Alejo de Vahía
(active c. 1480–1515)
Polychromed and gilded wood
41 x 37 x 10 1/2 in. (104.1 x 94 x 26.7 cm)
Meadows Museum, SMU, Dallas. Museum purchase, Meadows Museum Acquisition Fund, MM.89.02
Hear a reading of the object label (1:10 minutes)
This compelling polychromed sculpture evokes with intensity and pathos of one of the most moving events of the Christian story: the lamentation of Christ’s family and followers appear to meditate on his crucified body. The group huddles in a semicircle around the lifeless body, now bluish but bleeding in death. The figures’ gazes, fixated on the wounded Christ in his mother’s arms, invites a mimetic response in the viewer, inspiring contemplation of Christ’s physical suffering and the emotional anguish of his survivors.
Alejo de Vahía worked in a late Gothic idiom closely related to German traditions and has often been surmised to be of German descent himself.
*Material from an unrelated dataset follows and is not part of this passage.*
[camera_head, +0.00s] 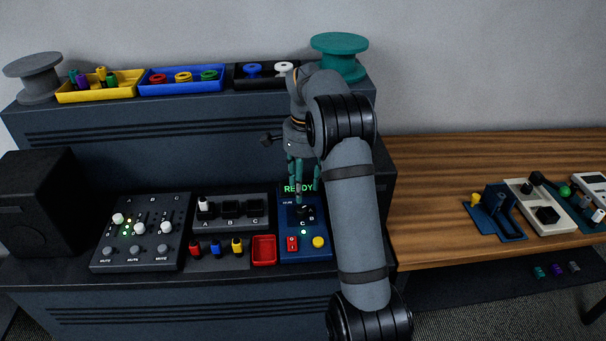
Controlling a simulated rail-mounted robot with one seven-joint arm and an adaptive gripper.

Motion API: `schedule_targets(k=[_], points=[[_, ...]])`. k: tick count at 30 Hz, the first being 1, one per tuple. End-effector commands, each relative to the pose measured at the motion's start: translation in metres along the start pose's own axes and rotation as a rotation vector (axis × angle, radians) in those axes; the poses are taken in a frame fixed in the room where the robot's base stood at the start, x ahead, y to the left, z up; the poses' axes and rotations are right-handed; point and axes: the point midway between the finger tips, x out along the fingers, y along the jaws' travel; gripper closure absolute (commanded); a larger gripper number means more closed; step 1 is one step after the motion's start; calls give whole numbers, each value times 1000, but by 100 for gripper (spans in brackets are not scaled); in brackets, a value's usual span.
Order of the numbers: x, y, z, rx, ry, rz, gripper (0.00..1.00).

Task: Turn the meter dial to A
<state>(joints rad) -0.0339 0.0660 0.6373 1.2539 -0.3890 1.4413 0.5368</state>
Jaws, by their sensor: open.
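The blue meter (305,253) stands at the right end of the row of devices, with a green READY display at its top. Its black dial (304,211) sits below the display, with letters around it; B shows at its right and C below it, beside a lit green light. An A label and the dial's exact pointing are not clear to see. My gripper (303,186) is open, with its teal fingers pointing down just above the dial. I cannot tell whether the fingertips touch it. My arm covers the area right of the meter.
A mixer panel (139,251), a socket block (230,228) with coloured plugs and a red tray (264,250) stand left of the meter. Coloured trays and two spools (340,56) line the upper shelf. A wooden table (440,215) at right holds more devices.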

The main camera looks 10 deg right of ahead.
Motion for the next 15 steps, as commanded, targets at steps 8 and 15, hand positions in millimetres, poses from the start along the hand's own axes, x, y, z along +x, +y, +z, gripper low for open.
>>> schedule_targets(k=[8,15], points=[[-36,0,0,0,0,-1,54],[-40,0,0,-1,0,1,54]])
Certainly it was common at this time for Northern artists to ply their trade in Castile, where their presence was encouraged by the international tastes of Queen Isabella and King Ferdinand.
This narrative group once belonged to a larger carved altarpiece, which probably contained several additional narrative scenes from the Passion of Christ. This accounts for the work’s tightly clustered composition and slightly tipped perspective, which would have been more easily seen by a viewer looking up at the altarpiece from a distance.